Directions:
Output a verbatim copy of the data, cut off after the line that contains "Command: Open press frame".
## Begin Supplied data
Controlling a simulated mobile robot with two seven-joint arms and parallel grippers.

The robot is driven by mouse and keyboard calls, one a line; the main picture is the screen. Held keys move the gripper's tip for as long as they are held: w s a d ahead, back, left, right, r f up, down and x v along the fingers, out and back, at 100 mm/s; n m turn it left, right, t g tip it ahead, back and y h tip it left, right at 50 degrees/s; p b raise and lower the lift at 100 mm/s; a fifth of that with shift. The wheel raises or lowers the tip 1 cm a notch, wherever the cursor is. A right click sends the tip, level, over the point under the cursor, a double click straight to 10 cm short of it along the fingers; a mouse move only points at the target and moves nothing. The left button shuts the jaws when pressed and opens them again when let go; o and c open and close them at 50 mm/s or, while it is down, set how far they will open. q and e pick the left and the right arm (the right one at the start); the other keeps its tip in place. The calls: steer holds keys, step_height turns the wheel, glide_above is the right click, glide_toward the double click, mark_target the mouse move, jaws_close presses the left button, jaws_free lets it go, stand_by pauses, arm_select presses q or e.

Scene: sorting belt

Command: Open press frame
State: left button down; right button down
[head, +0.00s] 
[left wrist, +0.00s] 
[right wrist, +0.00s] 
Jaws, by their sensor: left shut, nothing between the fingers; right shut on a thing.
## End Supplied data
Exercise solution:
Controlling a simulated mobile robot with two seven-joint arms and parallel grippers.

The robot is driven by mouse and keyboard calls, one a line; the main picture is the screen. Held keys move the gripper's tip for as long as they are held: w s a d ahead, back, left, right, r f up, down and x v along the fingers, out and back, at 100 mm/s; n m turn it left, right, t g tip it ahead, back and y h tip it left, right at 50 degrees/s; p b raise and lower the lift at 100 mm/s; a fifth of that with shift. The wheel raises or lowers the tip 1 cm a notch, wherever the cursor is. A right click sends the tip, level, over the point under the cursor, a double click straight to 10 cm short of it along the fingers; a mouse move only points at the target and moves nothing. The left button shuts the jaws when pressed and opens them again when let go; o and c open and close them at 50 mm/s or, while it is down, set how far they will open. q and e pick the left and the right arm (the right one at the start); the other keeps its tip in place. The calls: steer holds keys, step_height turns the wheel, glide_above is the right click, glide_toward the double click, mark_target the mouse move, jaws_close presses the left button, jaws_free lets it go, stand_by pauses, arm_select presses q or e.

Scene: sorting belt

Command: Open press frame

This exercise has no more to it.